Elizabeth Warren at Banking Committee
hearing, May 22, 2013
Nearly two weeks ago, Sen. Elizabeth Warren was one of 20 senators who signed a
letter to the president urging him to appoint Janet Yellen as next chairperson of the Federal Reserve Board.
If that was a surprise to anyone, it shouldn't have been. Because even though Larry Summers, the presumed front-runner for the chairmanship, had early on supported Warren's proposal that eventually became the Consumer Finance Protection Bureau (and his support may even have been the reason President Obama backed it in the first place), he didn't want her to head the bureau.
But the differences aren't personal, they're tied to policy: Summers's Wall Street-centric approach versus Warren's Main Street viewpoint. Even after Obama backed the consumer protection agency, Warren continued to criticize White House policy on bank regulations, policy heavily influenced by Summers's thinking.
Matt Viser at the Boston Globe writes:
In March 2010, Warren appeared on PBS’s “The Charlie Rose Show” and said some of Obama’s economic advisers—especially Summers and Geithner—were beholden to Wall Street interests. “I think we have different world-views,” she said.

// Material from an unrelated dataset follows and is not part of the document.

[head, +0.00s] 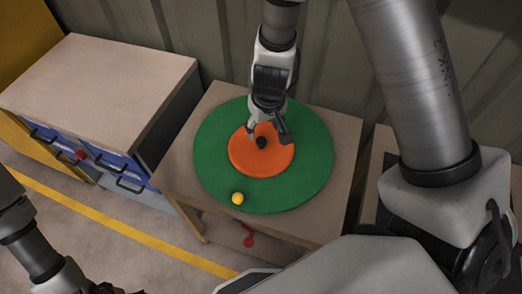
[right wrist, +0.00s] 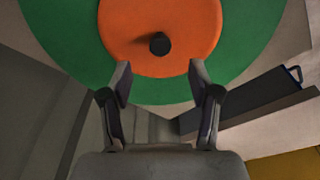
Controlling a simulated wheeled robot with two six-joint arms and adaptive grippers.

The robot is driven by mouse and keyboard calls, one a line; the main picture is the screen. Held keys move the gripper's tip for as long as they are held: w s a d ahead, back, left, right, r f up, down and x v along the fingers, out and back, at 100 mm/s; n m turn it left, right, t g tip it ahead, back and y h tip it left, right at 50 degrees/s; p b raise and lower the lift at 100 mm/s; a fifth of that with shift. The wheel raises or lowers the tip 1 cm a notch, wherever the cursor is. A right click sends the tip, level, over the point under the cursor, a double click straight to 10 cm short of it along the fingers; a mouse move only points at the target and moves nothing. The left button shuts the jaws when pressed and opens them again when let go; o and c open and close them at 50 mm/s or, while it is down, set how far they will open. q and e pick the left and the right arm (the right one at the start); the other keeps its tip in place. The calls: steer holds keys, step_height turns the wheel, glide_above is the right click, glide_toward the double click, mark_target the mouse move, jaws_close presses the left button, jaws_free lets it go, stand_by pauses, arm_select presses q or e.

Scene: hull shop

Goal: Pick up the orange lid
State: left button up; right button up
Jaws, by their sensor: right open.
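The orange lid (head: 245,157) is a flat disc with a small black knob (head: 261,143) at its middle. It lies on a round green mat or board (head: 310,165). My right gripper (head: 268,136) is open above the lid, with its fingers near the knob. In the right wrist view, the lid (right wrist: 125,30) and knob (right wrist: 160,43) show just beyond the open fingertips (right wrist: 160,76), with nothing between them. Of my left arm, only the lower part shows at the bottom left; its gripper is mostly cut off by the frame edge.
A yellow ball (head: 237,198) sits on the green disc's front edge. The wooden table (head: 345,150) carries the disc. A wood-topped cabinet with blue drawers (head: 100,80) stands to the left. A red object (head: 248,238) shows below the table. A corrugated wall (head: 215,40) is behind.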

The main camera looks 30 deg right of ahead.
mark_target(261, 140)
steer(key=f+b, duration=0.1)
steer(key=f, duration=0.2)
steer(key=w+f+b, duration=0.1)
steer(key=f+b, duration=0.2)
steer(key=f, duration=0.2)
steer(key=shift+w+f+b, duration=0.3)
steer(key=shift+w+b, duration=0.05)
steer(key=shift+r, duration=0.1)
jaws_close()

She declined to respond to a question of whether they should be in their current jobs.
“Well, I’m going to say it differently,” Warren said. “I think that Summers and Geithner are smart. I think they’re honorable. I think they approach the economy and the world through the largest institutions. And they see the world from a top-down perspective. I spent 25 years somewhere else.” [...]
“It will not save us if a handful of Wall Street banks prosper and the rest of America fails,” she said. “Our focus, our energy, our heart has to be on the rest of America.”

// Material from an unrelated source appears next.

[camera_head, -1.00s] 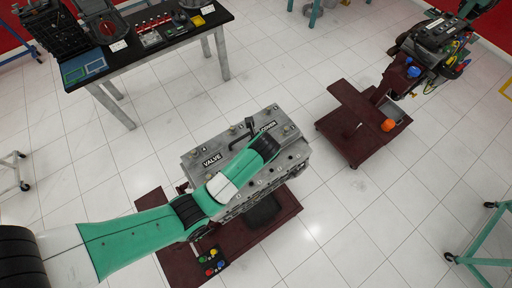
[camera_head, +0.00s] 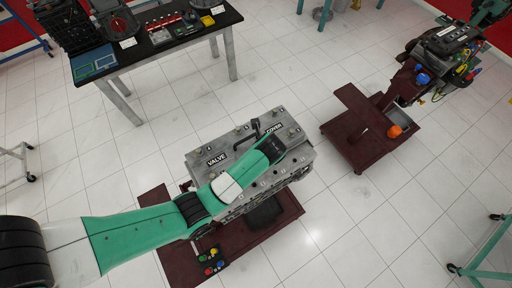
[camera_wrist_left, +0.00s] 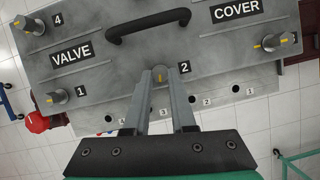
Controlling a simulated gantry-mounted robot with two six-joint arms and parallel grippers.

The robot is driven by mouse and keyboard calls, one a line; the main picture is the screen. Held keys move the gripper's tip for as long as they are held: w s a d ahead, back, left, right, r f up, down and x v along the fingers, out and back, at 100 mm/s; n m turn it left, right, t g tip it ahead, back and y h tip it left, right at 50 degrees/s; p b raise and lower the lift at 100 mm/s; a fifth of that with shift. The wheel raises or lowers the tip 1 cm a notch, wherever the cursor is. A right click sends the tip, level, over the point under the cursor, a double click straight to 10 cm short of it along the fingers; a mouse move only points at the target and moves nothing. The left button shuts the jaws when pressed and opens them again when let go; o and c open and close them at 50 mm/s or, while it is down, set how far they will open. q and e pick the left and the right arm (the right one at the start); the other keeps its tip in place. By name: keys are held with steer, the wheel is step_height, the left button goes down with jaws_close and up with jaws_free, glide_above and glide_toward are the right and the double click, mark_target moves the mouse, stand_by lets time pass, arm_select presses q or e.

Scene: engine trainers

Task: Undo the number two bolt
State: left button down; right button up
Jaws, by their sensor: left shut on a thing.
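The grey valve cover (camera_head: 206,150) sits on the engine stand, with a black handle on top and raised bolts marked by number plates. My left gripper (camera_wrist_left: 164,78) is shut on this bolt, one finger on each side. In the head view my left arm (camera_head: 229,188) reaches over the cover and hides the gripper and this bolt. My right gripper is in neither view.
Other bolts stand on the cover: number one (camera_wrist_left: 57,96), number four (camera_wrist_left: 32,26) and one at the right (camera_wrist_left: 284,41). The black handle (camera_wrist_left: 150,22) rises behind bolt two. A workbench (camera_head: 150,55) and a second engine stand (camera_head: 360,135) are apart, with free floor between.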

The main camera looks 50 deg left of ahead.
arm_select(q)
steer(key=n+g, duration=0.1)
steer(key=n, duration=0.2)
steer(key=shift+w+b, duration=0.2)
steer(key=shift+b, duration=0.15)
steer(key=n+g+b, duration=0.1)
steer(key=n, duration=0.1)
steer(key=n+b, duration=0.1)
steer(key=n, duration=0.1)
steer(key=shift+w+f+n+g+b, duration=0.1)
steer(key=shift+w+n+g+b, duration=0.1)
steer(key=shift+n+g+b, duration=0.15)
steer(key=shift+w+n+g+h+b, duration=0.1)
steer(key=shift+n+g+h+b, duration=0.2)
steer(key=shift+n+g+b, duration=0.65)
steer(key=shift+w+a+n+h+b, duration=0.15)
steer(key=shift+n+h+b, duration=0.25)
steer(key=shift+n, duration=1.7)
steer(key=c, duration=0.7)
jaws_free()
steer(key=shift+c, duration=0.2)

If only we could clone Warren about 100x.
Summers has spoken about the need to do something substantive about the economic inequality that is eating away at the middle class, not to mention what it is doing to those who have never arrived at that level of affluence. The problem is, as BruceMcF recently pointed out, his prescriptions for fixing the decay that has worsened inequality to the 1920s level have nothing to do with the job of the chair of the Fed.
Before reading more analysis below the fold please sign our petition requesting that President Obama not appoint Larry Summers as Federal Reserve chair, and consider instead appointing a better-qualified person, such as Deputy Chair Janet Yellen.
For Summers the inequality problem stems almost entirely from technological advance and globalization. These certainly have had severe impacts. But they aren't the Fed's bailiwick. About what the Fed could do regarding inequality—say, changing the terms of the instruments it uses with banks to increase or reduce liquidity—he has nothing to say.
Janet Yellen is more concerned in the current circumstances with focusing Fed policy on the employment side of things than the inflation side. She's a much better fit for the Fed's more transparent recent approach to policy. She's not a hothead. She has a record of good predictions about where the economy was headed. She doesn't have a record of deregulating institutions, policies which, at the very least, exacerbated the financial crash that produced the Great Recession. It should not be forgotten that the Fed chair will play a central role in developing definitions under the Dodd-Frank financial reform, including the derivatives markets.
About those in 1998 testimony to Congress, Summers said that "to date there has been no clear evidence of a need for additional regulation of the institutional OTC derivatives market, and we would submit that proponents of such regulation must bear the burden of demonstrating that need."
That comment alone ought to keep him out of the chairmanship.